What to look out for in a quality single-sex school

Single-sex schools have the same goals that most schools share: to give students the skills and knowledge base they need to go on to college and to have meaningful careers. Many single-sex schools incorporate some aspect of character-building — teaching respect or emotional intelligence — into their curriculum. For boys, this may mean focusing on nonviolent ways to communicate and exploring how to be a good friend. For girls, it may mean teaching leadership and public speaking skills.

Many single-sex schools find ways to incorporate fine arts or dramatic performances as part of their academic offerings, and some have won national and international attention for their efforts. (Look out for Grammys on the hallway walls.)
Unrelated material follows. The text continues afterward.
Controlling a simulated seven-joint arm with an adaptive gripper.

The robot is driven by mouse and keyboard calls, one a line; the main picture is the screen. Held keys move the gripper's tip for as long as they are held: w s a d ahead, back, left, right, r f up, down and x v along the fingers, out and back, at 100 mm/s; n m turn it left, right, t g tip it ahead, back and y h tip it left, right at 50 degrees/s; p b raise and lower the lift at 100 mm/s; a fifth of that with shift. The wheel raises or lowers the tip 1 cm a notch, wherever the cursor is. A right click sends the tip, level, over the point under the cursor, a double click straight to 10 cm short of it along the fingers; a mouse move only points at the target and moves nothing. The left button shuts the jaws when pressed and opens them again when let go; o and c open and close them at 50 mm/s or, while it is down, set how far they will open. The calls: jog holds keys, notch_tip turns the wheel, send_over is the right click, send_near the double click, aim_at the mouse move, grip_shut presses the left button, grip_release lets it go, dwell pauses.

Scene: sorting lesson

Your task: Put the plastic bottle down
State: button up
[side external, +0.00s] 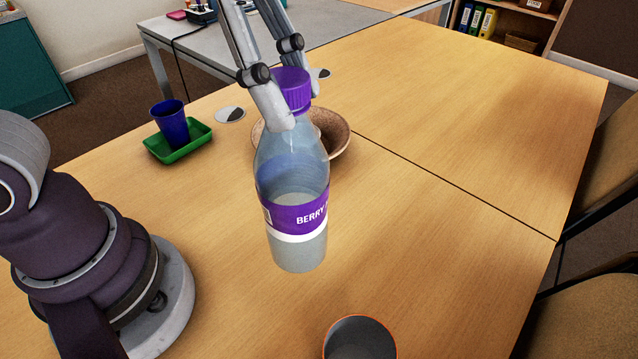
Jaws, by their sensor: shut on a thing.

These schools can often attract teachers committed to single-sex education who bring advanced degrees and college-level instruction to the school. Deans and directors at many single-sex schools are former college instructors and administrators.

What supporters say

  • Less competition between sexes: Single-sex supporters argue that competing with boys can prevent girls from learning the communication and leadership skills they need to succeed. Single-sex education gives girls the opportunity to pursue their interest in nontraditional fields such as science and math. Boys also learn to interact with their peers without being overwhelmed by girls, who often have more highly developed communication skills. Some studies have found that girls score higher on tests when they’re in a single-sex classroom, although these findings have been disputed (see below). Educators point to some research indicating that girls who attend single sex schools do better on standardized tests than those at co-ed schools. Single-sex advocates argue that this is because teachers tend to pay attention to louder, more aggressive boys, and call on girls less often as a result.
  • Rewriting gender roles and defying sexism: Gender stereotypes are part of our culture; advocates say that single-sex schools actively work to reverse these stereotypes in their curriculum and afterschool activities.
  • Adapted to differences in how girls and boys are wired: Supporters point to research showing that language skills for boys develop more slowly than for girls, giving girls an edge early in life. Single-sex education gives boys a chance to learn at their own pace.
  • Fewer distractions from academic work: Some students, especially teens, spend a good part of the school day flirting or fighting or thinking about members of the opposite sex. In fact, some single-sex schools were established to help kids from low-income urban neighborhoods where violence, high dropout rates, and teen pregnancy were rampant. Demanding curricula in single-sex schools, these supporters say, turns the focus back to education.
  • High college acceptance rates: Many of the schools emphasize college-track academics for students, including Advanced Placement courses and intermediate college courses. One Chicago public charter school for boys, Urban Prep Academies, boasts a 100 percent college acceptance rate, for example.

What critics say

  • The benefits are suspect. Although supporters tout the science, some of the largest studies of single-sex schools aren’t clear about the benefits of being in an all girls or boys classroom. Some critics argue that single-sex schools attract students whose families are more involved in their education and push them academically, and this explains the positive academic outcomes demonstrated in some studies of single-sex schools. Milder critics say that while there may be benefits for girls, single-sex education is bad for boys.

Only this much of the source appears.